On average, there are more than 70 prisoners the county is responsible for, but only 36 beds at the county lockup.
It could be nearly $1 million in 2011 to ensure a roof is over every prisoner this year, Commissioner Preston Boop said.
That’s led the commissioners and other county officials to look at other ways to punish and rehabilitate lower-risk offenders that doesn’t increase the overall prison population.
Boop and Commissioner John Mathias were joined by Warden Douglas Shaffer and 17th Judicial District Judge Mike Sholley a few weeks ago in a visit to the county jail and a “day reporting center” there.
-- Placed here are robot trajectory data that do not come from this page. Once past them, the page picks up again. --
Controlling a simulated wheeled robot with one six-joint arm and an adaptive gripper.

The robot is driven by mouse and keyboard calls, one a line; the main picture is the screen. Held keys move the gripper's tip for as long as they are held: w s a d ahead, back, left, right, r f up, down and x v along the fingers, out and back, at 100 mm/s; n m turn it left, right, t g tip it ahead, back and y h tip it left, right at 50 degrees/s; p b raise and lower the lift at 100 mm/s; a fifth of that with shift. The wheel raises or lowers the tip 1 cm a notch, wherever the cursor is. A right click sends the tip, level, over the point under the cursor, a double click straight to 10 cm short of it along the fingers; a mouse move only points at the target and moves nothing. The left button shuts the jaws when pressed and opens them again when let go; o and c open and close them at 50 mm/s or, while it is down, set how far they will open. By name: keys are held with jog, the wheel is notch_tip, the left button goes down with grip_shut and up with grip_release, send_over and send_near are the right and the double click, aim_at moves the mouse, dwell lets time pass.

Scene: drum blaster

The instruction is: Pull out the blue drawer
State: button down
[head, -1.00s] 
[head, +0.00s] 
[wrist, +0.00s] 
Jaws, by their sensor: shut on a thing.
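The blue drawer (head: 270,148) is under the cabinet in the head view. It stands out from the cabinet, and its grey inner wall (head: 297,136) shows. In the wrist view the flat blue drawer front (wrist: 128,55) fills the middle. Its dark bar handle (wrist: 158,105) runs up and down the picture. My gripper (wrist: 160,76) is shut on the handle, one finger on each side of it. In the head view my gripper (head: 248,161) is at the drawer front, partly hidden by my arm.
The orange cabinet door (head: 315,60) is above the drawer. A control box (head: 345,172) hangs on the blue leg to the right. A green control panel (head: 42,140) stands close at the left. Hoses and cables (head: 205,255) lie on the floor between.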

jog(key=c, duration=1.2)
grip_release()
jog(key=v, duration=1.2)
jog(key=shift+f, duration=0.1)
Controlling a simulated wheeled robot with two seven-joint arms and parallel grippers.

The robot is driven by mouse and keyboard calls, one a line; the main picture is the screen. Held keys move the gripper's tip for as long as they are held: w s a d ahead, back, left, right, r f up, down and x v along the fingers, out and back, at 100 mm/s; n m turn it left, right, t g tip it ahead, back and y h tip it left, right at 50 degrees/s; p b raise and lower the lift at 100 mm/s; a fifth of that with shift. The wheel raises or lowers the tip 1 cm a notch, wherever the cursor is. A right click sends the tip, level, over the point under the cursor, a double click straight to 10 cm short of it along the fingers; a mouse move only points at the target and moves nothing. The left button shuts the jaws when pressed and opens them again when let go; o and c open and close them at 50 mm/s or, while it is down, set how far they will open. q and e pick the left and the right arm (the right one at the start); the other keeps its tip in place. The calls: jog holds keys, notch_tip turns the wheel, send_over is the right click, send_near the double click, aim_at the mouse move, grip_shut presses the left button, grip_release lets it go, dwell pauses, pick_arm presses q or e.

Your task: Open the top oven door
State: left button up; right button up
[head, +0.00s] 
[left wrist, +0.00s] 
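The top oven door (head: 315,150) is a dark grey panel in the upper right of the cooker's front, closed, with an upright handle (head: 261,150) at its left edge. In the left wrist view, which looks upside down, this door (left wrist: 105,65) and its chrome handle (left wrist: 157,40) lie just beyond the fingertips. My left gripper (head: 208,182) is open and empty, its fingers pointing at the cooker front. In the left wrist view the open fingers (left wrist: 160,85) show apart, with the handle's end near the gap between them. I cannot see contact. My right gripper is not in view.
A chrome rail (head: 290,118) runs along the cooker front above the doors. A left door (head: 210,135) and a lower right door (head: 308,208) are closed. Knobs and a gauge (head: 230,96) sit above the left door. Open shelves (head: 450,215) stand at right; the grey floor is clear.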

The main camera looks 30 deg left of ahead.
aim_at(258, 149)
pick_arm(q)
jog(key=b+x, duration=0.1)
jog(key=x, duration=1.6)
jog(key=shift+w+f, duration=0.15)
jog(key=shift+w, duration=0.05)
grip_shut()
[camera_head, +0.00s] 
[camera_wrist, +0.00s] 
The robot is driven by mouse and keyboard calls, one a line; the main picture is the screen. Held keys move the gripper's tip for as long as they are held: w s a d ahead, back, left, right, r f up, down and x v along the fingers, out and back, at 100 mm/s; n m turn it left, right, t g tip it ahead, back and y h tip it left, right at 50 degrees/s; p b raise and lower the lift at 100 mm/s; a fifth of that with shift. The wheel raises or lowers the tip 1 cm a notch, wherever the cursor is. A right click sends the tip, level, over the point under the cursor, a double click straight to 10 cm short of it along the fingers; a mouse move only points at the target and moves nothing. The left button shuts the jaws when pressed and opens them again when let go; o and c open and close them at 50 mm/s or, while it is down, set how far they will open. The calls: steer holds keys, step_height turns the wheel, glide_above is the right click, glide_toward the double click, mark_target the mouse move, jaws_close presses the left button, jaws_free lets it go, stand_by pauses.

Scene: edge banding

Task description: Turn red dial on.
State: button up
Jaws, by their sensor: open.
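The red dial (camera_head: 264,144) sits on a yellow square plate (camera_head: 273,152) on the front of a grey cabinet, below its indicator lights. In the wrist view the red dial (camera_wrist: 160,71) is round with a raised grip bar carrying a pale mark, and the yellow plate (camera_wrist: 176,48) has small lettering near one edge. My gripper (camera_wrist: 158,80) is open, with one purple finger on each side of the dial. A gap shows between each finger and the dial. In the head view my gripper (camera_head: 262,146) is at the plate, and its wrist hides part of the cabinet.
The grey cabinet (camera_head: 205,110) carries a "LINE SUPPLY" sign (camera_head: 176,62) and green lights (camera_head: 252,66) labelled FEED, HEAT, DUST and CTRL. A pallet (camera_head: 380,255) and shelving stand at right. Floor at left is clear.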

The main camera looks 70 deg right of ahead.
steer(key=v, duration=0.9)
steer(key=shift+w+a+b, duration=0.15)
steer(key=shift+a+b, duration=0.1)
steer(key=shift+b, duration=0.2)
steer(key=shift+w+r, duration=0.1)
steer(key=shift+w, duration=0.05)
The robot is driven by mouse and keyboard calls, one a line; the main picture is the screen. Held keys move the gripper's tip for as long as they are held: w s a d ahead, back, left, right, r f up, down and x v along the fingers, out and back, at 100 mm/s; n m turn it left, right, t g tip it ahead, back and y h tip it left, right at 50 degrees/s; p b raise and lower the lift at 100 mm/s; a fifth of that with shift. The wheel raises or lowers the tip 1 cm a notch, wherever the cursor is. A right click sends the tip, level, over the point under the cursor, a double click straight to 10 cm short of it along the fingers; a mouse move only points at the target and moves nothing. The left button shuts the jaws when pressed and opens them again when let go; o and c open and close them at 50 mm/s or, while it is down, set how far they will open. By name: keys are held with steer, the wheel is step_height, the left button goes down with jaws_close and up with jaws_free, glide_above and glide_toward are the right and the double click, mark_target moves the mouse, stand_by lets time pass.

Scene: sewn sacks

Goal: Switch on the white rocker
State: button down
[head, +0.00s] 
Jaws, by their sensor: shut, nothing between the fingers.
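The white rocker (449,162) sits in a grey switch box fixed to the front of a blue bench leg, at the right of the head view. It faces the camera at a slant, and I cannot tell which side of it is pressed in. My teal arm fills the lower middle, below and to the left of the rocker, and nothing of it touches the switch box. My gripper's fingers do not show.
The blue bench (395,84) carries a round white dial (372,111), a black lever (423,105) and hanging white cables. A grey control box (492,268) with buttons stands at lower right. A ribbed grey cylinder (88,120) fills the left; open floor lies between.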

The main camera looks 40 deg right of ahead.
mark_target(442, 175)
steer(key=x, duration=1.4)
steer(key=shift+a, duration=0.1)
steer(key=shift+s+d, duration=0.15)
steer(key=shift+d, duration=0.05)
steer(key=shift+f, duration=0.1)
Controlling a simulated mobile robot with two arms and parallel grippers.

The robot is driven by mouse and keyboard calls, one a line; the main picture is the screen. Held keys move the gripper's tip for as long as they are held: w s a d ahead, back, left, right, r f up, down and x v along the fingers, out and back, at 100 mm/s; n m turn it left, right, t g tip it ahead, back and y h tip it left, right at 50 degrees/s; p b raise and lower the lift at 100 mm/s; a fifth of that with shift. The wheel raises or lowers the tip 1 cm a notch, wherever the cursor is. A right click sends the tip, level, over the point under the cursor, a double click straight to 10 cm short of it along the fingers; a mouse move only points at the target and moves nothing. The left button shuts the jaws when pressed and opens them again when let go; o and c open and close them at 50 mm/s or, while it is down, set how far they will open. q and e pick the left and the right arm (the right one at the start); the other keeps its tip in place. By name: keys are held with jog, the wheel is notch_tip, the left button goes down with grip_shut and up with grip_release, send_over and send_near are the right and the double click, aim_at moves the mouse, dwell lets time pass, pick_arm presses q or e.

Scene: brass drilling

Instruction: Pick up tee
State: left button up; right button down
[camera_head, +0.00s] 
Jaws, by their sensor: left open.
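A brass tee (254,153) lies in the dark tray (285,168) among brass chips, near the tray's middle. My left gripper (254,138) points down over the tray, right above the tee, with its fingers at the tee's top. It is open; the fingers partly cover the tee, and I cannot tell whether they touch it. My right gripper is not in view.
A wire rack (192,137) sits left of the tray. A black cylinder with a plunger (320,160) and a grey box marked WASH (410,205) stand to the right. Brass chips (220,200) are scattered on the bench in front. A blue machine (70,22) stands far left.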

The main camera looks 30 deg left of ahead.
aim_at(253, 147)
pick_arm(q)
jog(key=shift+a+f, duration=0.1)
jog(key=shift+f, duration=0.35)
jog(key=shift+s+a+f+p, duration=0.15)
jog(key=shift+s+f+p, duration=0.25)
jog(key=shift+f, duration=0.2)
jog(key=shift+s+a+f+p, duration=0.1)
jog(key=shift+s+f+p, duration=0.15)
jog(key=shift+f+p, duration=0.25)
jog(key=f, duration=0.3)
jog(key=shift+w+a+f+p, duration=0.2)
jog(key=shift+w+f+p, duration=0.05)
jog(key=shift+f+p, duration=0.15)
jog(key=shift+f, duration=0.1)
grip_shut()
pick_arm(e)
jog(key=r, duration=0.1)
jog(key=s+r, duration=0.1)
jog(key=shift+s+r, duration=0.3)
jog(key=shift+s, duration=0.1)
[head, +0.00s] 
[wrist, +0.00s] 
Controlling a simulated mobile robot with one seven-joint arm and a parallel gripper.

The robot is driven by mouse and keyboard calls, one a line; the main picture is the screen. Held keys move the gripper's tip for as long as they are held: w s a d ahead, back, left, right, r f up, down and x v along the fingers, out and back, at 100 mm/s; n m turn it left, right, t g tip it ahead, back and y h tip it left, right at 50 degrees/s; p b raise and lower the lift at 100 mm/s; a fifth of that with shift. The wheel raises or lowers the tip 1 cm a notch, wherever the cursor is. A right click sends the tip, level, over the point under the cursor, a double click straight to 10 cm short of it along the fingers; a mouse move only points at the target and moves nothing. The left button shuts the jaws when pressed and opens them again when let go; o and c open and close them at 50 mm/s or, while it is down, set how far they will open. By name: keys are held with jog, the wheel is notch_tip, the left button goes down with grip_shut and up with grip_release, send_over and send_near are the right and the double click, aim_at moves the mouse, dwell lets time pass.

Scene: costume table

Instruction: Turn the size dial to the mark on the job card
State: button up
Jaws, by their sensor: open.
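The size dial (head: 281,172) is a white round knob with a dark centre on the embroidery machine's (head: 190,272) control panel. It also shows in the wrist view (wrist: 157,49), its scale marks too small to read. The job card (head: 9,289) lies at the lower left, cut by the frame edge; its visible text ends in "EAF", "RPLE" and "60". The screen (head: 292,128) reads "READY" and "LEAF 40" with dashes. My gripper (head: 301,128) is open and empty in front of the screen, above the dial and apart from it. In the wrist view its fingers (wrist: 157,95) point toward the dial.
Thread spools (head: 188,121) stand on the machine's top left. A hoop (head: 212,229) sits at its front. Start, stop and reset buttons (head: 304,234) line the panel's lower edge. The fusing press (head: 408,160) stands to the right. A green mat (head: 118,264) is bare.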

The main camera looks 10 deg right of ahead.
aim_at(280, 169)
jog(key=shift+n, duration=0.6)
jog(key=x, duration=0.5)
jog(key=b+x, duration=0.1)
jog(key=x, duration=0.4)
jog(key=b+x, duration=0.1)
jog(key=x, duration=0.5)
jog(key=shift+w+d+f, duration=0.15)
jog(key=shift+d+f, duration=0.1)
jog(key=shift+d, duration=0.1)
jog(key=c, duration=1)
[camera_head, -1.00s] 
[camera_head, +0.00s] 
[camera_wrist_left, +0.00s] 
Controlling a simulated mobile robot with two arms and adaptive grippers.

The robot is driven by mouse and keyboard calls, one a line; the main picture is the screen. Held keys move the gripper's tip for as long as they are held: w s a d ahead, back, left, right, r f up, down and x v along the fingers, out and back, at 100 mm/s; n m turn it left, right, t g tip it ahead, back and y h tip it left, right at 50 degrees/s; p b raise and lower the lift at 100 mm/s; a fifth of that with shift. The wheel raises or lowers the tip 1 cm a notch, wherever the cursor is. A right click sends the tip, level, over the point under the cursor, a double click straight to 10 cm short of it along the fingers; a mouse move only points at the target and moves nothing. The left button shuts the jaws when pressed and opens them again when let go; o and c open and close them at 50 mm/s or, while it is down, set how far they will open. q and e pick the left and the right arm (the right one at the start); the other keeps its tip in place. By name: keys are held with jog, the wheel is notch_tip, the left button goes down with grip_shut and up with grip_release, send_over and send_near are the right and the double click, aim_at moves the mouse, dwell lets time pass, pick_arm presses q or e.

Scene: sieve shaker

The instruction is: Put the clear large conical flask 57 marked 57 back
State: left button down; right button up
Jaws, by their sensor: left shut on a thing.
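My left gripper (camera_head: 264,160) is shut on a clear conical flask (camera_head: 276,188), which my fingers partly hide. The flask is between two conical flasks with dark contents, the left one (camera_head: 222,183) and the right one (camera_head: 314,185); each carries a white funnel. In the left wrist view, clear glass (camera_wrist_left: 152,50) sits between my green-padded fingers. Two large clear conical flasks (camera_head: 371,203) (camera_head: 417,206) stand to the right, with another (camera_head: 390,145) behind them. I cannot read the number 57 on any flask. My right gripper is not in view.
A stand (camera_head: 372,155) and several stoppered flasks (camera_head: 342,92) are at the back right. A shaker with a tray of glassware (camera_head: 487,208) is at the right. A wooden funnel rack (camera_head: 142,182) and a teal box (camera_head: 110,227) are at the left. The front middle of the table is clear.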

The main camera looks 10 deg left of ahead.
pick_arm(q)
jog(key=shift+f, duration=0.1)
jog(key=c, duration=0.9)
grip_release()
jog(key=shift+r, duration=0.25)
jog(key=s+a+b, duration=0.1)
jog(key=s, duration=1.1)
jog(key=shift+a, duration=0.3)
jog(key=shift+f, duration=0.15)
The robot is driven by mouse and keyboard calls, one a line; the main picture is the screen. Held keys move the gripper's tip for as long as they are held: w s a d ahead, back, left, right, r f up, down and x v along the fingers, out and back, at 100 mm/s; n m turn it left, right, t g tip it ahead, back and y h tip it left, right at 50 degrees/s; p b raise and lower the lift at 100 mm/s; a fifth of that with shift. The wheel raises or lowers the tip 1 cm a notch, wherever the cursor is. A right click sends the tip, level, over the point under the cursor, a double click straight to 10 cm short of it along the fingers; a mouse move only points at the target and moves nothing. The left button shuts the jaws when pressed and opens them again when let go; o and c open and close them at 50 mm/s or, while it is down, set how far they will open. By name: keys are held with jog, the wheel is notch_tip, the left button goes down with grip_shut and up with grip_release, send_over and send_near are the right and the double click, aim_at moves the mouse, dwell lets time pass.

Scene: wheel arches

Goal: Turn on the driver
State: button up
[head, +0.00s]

Though not exactly what the commissioners had in mind, the Franklin reporting center in Chambersburg essentially is a mid-step between incarceration and release. It provides counseling, job training and drug testing.
Union is exploring the possibility of creating its own reporting center that would offer a full-day program that would offer job skills training and other programs, then several hours of community service.
In Franklin, the cost of handling an offender at the treatment center is about $30 per day while it costs about $65 per day to house someone in the county jail there, Mathias said.
“Our incentive is that it’s less cost and a more humane way of dealing with people,” he said.
Added Commissioner John Showers: “And more constructive.”
Union is still in the exploratory stages and does not have a location picked out. But the Franklin center was “nothing more than a converted garage,” Boop said.
Union County staff would be trained to run the facility. Already Shaffer has expanded his staff at the county jail and created new positions to begin programs aimed at reducing recidivism, or repeat offenders clogging up the county jail.
And by focusing on non-violent offenders — those arrested on drug charges, bad checks or retail theft, for example — it keeps the dangerous criminals further isolated.
“There’s no good reason why (non-violent offenders) should be locked up with violent offenders,” Boop said.